From the listing that follows, reproduce only the lines from the one holding "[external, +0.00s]" through the one holding "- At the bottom", both included, with no pictures.

┌──

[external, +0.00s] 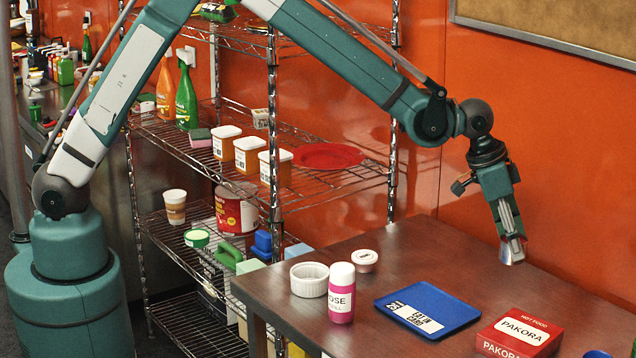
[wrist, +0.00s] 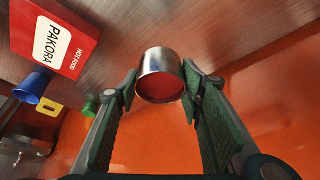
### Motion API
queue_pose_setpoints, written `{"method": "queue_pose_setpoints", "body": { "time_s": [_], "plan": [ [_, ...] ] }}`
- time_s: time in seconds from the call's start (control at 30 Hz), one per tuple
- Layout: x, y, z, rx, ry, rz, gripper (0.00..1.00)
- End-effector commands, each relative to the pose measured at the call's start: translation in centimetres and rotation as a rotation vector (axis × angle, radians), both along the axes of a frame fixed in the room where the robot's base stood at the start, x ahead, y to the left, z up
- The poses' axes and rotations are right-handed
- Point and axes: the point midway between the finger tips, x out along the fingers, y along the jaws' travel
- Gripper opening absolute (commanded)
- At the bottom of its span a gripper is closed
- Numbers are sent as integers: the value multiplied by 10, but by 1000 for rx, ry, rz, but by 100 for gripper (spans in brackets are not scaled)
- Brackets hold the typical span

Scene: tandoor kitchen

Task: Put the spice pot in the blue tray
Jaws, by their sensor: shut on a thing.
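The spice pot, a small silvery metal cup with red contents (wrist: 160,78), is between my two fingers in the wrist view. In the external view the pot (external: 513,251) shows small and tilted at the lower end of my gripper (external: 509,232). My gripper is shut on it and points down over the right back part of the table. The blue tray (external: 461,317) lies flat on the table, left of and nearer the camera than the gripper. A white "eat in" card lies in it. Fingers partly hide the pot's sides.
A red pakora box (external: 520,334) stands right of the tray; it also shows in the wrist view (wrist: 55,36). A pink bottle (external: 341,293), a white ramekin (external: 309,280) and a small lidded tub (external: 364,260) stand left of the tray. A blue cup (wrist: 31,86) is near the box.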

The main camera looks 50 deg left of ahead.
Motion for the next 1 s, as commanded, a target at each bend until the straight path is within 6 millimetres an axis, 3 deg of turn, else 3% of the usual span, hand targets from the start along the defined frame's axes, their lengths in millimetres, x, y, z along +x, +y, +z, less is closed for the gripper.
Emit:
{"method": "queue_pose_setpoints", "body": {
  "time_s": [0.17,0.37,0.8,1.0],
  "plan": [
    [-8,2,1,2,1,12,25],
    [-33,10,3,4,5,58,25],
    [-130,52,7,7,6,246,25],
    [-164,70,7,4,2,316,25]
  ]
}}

└──
┌──

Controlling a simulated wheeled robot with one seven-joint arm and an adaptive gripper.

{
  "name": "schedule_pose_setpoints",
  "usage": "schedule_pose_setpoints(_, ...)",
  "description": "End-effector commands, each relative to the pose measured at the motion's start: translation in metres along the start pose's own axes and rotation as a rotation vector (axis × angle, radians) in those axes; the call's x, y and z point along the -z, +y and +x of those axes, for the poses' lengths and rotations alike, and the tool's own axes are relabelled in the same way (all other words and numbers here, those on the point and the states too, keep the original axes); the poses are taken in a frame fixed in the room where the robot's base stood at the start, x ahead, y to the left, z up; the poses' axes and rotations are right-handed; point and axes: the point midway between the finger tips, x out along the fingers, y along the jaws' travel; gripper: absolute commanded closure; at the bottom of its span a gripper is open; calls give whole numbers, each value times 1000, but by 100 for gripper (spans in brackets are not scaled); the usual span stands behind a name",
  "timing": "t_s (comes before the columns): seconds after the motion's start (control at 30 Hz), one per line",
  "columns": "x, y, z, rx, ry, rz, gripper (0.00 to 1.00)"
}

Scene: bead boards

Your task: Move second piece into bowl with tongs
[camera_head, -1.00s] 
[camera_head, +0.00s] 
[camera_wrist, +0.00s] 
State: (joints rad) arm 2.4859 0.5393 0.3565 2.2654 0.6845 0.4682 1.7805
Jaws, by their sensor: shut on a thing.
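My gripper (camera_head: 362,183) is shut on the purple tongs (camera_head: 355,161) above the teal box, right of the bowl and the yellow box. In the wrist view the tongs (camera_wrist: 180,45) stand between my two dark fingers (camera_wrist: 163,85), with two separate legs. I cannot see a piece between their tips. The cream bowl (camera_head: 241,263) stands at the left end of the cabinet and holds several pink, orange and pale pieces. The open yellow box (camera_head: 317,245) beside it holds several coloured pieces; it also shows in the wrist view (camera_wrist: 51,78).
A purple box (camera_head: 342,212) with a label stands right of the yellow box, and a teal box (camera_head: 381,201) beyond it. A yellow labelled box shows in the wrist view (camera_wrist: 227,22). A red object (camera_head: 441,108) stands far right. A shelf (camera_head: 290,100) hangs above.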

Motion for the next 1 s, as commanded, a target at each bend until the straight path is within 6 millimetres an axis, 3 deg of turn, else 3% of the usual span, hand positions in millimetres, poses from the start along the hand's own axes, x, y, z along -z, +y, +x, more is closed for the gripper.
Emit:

└──
┌──

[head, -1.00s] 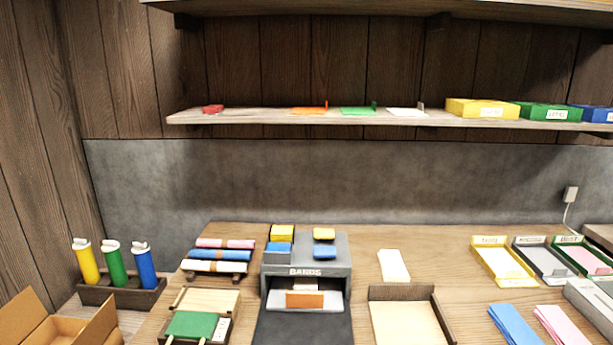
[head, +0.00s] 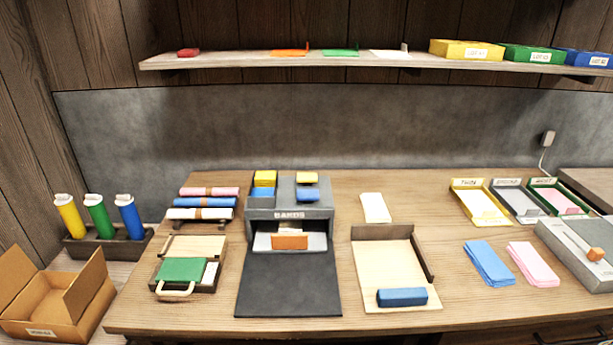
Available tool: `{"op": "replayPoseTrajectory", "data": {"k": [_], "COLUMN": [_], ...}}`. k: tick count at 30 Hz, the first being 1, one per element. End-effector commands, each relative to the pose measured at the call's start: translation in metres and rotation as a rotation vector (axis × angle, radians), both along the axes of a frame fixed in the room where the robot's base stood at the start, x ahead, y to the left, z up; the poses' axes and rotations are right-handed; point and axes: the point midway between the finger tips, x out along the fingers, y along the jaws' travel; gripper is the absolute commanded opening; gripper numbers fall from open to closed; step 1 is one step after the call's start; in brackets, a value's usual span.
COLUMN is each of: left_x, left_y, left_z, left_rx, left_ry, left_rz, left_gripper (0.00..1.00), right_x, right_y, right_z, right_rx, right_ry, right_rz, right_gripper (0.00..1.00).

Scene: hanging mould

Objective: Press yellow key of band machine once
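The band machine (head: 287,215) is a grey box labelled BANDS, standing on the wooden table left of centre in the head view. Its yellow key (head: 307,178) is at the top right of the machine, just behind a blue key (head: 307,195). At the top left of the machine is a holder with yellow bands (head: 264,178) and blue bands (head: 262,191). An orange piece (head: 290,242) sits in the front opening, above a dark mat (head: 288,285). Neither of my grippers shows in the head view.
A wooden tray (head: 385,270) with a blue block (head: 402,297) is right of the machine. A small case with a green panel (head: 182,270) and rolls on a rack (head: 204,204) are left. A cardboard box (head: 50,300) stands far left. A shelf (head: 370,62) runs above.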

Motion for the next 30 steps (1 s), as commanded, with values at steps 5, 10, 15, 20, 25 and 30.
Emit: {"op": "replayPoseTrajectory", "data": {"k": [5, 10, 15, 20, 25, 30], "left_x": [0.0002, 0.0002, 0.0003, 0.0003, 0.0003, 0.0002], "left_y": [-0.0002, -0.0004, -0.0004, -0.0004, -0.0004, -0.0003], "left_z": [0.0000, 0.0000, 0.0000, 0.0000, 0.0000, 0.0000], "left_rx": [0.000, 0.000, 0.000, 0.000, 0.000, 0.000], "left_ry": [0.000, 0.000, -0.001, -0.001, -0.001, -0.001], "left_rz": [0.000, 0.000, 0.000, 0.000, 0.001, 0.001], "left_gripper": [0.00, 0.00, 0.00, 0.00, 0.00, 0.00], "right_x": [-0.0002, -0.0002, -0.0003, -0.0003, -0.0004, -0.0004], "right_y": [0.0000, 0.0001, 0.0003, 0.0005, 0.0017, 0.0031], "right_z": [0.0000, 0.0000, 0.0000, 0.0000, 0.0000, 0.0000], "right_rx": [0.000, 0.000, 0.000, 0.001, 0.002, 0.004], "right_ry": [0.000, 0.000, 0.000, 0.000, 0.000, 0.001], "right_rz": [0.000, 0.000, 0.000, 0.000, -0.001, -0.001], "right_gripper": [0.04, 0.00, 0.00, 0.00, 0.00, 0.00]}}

└──

THE RESULT:
[external, +0.00s] 
[wrist, +0.00s] 
### Motion API
queue_pose_setpoints, written `{"method": "queue_pose_setpoints", "body": { "time_s": [_], "plan": [ [_, ...] ] }}`
- time_s: time in seconds from the call's start (control at 30 Hz), one per tuple
- Layout: x, y, z, rx, ry, rz, gripper (0.00..1.00)
- End-effector commands, each relative to the pose measured at the call's start: translation in centimetres and rotation as a rotation vector (axis × angle, radians), both along the axes of a frame fixed in the room where the robot's base stood at the start, x ahead, y to the left, z up
- The poses' axes and rotations are right-handed
- Point and axes: the point midway between the finger tips, x out along the fingers, y along the jaws' travel
- Gripper opening absolute (commanded)
- At the bottom of its span a gripper is closed

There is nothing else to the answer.